## Task to carry out
Return, exactly as written, every line from the first line of the data below through the line that contains "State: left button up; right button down".

(Saved data entries)
□ □ □
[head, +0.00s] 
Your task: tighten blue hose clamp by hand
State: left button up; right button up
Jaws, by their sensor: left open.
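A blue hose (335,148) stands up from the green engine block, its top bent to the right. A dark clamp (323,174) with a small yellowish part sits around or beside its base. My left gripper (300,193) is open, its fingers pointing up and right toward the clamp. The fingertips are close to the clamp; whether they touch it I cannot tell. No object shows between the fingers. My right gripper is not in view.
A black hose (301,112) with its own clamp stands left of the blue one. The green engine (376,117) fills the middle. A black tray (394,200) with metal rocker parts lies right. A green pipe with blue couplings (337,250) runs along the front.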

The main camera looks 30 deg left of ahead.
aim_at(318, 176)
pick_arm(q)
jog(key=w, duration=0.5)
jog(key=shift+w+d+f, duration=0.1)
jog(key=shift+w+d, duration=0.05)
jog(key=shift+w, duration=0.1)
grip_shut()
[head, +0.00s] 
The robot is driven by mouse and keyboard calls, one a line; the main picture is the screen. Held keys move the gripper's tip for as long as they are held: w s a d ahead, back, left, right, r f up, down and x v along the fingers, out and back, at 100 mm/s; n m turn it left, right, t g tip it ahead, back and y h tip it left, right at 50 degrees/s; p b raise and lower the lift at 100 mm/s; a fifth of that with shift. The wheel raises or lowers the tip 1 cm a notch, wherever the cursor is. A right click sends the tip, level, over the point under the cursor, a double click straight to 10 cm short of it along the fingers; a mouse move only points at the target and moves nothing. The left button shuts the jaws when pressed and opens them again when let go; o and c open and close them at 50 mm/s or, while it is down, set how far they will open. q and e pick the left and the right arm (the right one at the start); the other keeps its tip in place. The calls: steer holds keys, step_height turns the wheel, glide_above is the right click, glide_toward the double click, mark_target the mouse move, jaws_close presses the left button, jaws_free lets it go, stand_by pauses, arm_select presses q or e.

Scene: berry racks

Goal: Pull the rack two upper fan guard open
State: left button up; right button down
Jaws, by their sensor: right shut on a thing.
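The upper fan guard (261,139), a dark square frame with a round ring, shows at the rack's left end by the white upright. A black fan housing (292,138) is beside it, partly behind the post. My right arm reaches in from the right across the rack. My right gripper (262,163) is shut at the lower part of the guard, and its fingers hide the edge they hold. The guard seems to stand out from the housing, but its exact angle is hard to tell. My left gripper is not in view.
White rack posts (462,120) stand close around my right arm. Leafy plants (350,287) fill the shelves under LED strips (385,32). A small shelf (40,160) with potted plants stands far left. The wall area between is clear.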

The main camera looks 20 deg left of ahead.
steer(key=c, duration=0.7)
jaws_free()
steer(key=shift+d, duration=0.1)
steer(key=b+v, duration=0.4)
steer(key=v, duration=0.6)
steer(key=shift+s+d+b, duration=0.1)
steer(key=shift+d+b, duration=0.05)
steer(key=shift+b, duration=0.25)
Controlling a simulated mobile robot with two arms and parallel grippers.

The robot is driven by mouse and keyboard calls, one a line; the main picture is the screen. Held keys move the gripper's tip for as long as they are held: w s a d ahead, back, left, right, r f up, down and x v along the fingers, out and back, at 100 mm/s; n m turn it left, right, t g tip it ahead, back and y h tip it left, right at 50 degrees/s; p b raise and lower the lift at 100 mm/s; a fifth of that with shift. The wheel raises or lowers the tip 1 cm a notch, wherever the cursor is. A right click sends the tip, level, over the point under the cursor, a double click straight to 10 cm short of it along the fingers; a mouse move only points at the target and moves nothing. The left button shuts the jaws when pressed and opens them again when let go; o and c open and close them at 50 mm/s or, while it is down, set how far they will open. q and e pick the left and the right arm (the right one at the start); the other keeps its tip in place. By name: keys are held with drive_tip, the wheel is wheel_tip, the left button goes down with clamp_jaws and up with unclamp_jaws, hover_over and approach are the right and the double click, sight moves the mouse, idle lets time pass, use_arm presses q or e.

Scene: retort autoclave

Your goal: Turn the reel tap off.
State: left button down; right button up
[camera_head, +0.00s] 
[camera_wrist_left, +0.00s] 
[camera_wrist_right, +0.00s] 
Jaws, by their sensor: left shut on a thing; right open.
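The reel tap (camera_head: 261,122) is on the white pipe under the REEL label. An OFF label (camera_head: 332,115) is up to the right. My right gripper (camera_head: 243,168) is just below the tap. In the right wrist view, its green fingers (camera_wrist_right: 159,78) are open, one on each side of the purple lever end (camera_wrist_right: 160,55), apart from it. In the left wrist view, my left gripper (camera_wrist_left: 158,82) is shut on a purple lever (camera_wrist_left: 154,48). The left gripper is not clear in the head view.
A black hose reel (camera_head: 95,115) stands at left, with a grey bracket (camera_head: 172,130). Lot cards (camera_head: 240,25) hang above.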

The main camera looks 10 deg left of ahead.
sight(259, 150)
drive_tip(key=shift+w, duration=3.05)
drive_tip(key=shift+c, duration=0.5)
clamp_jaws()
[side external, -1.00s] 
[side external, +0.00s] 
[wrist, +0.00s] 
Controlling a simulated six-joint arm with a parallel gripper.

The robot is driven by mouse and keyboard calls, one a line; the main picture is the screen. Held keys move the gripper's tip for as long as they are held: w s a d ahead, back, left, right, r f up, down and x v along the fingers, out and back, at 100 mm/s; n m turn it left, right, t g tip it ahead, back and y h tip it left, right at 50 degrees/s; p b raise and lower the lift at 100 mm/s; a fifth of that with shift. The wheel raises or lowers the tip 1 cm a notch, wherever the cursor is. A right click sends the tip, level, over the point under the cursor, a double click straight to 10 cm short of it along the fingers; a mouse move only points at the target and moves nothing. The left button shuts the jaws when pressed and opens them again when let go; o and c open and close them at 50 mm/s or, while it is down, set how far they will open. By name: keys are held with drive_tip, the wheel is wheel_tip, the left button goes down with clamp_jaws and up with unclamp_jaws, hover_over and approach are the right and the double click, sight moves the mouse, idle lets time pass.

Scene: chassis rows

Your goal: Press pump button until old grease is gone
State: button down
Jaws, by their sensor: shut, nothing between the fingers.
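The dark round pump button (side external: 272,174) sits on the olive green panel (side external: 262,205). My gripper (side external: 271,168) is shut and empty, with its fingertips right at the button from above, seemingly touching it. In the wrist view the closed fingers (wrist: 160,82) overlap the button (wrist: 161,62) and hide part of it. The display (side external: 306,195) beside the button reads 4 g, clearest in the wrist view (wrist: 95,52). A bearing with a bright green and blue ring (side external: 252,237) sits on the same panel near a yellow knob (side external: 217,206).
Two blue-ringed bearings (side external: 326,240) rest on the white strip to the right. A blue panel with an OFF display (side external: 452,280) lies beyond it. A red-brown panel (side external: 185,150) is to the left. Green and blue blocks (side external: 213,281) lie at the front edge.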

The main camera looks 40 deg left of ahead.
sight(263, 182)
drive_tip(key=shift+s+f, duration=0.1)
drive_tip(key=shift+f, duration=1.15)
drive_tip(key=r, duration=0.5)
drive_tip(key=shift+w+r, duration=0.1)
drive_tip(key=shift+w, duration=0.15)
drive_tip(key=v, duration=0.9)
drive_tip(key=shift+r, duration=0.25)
□ □ □
## Task solution
[head, +0.00s] 
Your task: tighten blue hose clamp by hand
State: left button up; right button up
Jaws, by their sensor: left open.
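A blue hose (335,148) stands up from the green engine block, its top bent to the right. A dark clamp (323,174) with a small yellowish part sits around or beside its base. My left gripper (300,193) is open, its fingers pointing up and right toward the clamp. The fingertips are close to the clamp; whether they touch it I cannot tell. No object shows between the fingers. My right gripper is not in view.
A black hose (301,112) with its own clamp stands left of the blue one. The green engine (376,117) fills the middle. A black tray (394,200) with metal rocker parts lies right. A green pipe with blue couplings (337,250) runs along the front.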

The main camera looks 30 deg left of ahead.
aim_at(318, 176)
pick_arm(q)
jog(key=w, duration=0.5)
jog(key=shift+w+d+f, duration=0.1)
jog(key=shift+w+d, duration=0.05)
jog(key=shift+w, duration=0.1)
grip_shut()
[head, +0.00s] 
The robot is driven by mouse and keyboard calls, one a line; the main picture is the screen. Held keys move the gripper's tip for as long as they are held: w s a d ahead, back, left, right, r f up, down and x v along the fingers, out and back, at 100 mm/s; n m turn it left, right, t g tip it ahead, back and y h tip it left, right at 50 degrees/s; p b raise and lower the lift at 100 mm/s; a fifth of that with shift. The wheel raises or lowers the tip 1 cm a notch, wherever the cursor is. A right click sends the tip, level, over the point under the cursor, a double click straight to 10 cm short of it along the fingers; a mouse move only points at the target and moves nothing. The left button shuts the jaws when pressed and opens them again when let go; o and c open and close them at 50 mm/s or, while it is down, set how far they will open. q and e pick the left and the right arm (the right one at the start); the other keeps its tip in place. The calls: steer holds keys, step_height turns the wheel, glide_above is the right click, glide_toward the double click, mark_target the mouse move, jaws_close presses the left button, jaws_free lets it go, stand_by pauses, arm_select presses q or e.

Scene: berry racks

Goal: Pull the rack two upper fan guard open
State: left button up; right button down

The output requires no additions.